Outer level (p): Parallel count of 3
Inner level (q): Parallel count of 4

The first inthreads predicate (p < 2 && q == 0) restricts execution to:

Outer parallel IDs: 0, 1 (excluding 2)
Inner parallel ID: 0 only

The thread mask (011-0001) reflects these constraints, where the two levels are separated by a hyphen (-).

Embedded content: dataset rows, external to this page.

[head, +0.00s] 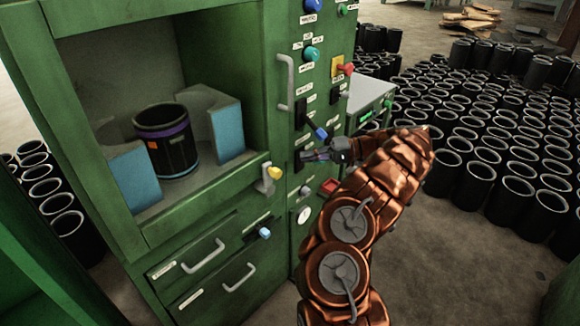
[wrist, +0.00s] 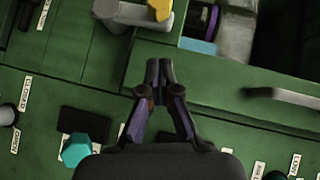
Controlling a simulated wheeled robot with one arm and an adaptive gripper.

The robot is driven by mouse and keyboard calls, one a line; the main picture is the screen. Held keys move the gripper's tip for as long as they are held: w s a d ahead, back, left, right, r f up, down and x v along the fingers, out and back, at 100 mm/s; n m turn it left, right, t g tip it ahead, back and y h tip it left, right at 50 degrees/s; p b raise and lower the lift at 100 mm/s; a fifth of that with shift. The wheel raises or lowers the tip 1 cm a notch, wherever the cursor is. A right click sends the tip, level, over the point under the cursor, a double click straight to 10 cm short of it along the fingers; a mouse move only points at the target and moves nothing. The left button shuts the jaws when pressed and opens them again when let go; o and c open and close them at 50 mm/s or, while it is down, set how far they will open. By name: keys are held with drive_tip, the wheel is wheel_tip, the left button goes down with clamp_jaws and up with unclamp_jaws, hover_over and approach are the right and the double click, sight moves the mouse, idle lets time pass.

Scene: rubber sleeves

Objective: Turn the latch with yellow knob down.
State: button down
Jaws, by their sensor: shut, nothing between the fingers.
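The latch (head: 264,186) is a small grey lever with a yellow knob (head: 275,173), mounted on the green cabinet at the lower right corner of its open compartment. In the wrist view the grey latch (wrist: 118,13) and the yellow knob (wrist: 160,8) show at the top edge, partly cut off. My gripper (head: 303,157) is shut and empty, in front of the control panel to the right of the knob. In the wrist view the fingertips (wrist: 160,68) are together, below the knob and apart from it.
A black sleeve (head: 163,140) stands between blue-faced blocks in the compartment. A blue knob (head: 321,133) and a red switch (head: 329,186) are close to my gripper. A lower latch with a blue knob (head: 264,233) and drawer handles (head: 203,256) lie below. Many black sleeves (head: 470,182) cover the floor at right.

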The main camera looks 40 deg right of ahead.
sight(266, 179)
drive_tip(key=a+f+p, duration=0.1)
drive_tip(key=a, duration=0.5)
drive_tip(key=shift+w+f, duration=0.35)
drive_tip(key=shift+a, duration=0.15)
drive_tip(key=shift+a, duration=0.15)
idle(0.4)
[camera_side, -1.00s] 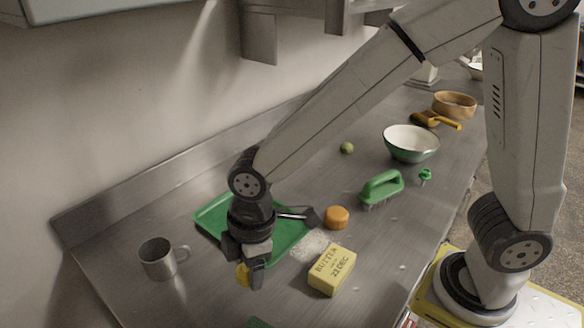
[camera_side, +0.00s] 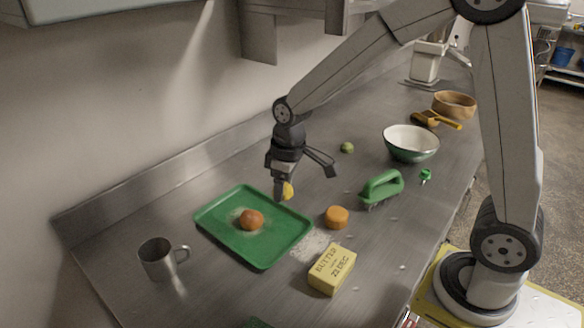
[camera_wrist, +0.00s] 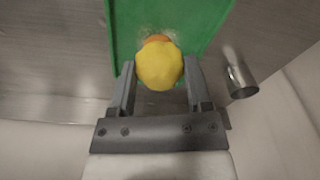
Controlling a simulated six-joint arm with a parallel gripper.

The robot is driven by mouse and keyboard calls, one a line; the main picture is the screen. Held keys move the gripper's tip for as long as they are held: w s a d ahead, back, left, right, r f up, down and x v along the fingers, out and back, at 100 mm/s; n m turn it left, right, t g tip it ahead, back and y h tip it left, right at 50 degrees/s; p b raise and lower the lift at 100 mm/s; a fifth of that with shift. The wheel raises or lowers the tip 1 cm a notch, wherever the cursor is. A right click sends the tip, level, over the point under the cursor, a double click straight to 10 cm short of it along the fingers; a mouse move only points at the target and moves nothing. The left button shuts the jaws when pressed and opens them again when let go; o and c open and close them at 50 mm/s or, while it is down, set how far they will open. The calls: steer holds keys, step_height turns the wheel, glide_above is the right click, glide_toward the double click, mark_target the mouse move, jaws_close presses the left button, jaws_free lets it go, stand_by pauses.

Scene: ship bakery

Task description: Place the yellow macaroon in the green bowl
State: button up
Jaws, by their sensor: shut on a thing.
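My gripper (camera_side: 283,190) is shut on the yellow macaroon (camera_side: 288,191) and holds it above the counter, by the right back edge of the green tray. In the wrist view, the yellow macaroon (camera_wrist: 159,66) sits between the two fingers of my gripper (camera_wrist: 160,72). The green bowl (camera_side: 410,143), green outside and white inside, stands upright farther back to the right, apart from my gripper. It looks empty, though its near wall hides part of the inside.
An orange-brown round item (camera_side: 251,220) lies on the green tray (camera_side: 218,238). An orange piece (camera_side: 337,217), butter block (camera_side: 332,270) and green brush (camera_side: 381,188) lie on the counter. A metal mug (camera_side: 158,260) stands at left. A small green ball (camera_side: 347,147) is left of the bowl.

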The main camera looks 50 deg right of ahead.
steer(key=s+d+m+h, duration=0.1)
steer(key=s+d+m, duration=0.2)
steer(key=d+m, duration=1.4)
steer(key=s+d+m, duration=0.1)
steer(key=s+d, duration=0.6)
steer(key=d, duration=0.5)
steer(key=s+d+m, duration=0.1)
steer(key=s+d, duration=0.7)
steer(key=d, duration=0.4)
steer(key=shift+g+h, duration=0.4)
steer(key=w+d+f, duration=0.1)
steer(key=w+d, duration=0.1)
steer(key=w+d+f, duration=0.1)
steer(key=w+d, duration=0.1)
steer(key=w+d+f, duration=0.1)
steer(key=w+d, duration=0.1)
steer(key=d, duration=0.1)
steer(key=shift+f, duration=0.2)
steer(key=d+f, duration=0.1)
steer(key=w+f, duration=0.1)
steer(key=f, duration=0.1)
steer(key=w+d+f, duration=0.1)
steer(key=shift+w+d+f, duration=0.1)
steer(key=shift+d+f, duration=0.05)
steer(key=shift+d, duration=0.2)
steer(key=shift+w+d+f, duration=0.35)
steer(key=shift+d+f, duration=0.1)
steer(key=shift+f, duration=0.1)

The second predicate (q == 1) imposes no restriction on the outer level (p), allowing all outer IDs (0, 1, 2) while restricting the inner level to q == 1.

Implicit Masking

In Croktile, code between multiple parallel-by levels can be considered as a type of implicit masking. The below code showcases an example:

TEXT

__co__  void foo() {
  parallel p by 6 {
    // implicit masking: 'inthreads (q == 0) { ... } '
    parallel q by 2 {
      // code here is for all threads
    }
    // implicit masking: 'inthreads (q == 0) { ... } '
  }
}

In this example, there exists two levels of parallelization. The code inside parallel p by 6 block but outside parallel q by 2 blocks is conceptually for the outer parallelization only. This means, only one thread from the sub-level parallelization execute the code, which is equivalent to inthreads (q == 0) { ... }. Programmers must be aware there is only single thread instance to execute the code part. Only the code inside the inner parallel-by is executed by all threads.

Quick Summary

In this section, we examined the motivation for thread masking, which enables divergent code execution for MPMD-style programming within Croktile's SPMD paradigm. Developers can use either explicit thread masking via inthreads blocks or implicit control through parallel-by constructs to restrict execution to specific threads.

While thread masking provides flexibility, it introduces thread asynchrony that complicates coordination. The next section will explore advanced techniques for managing these synchronization challenges.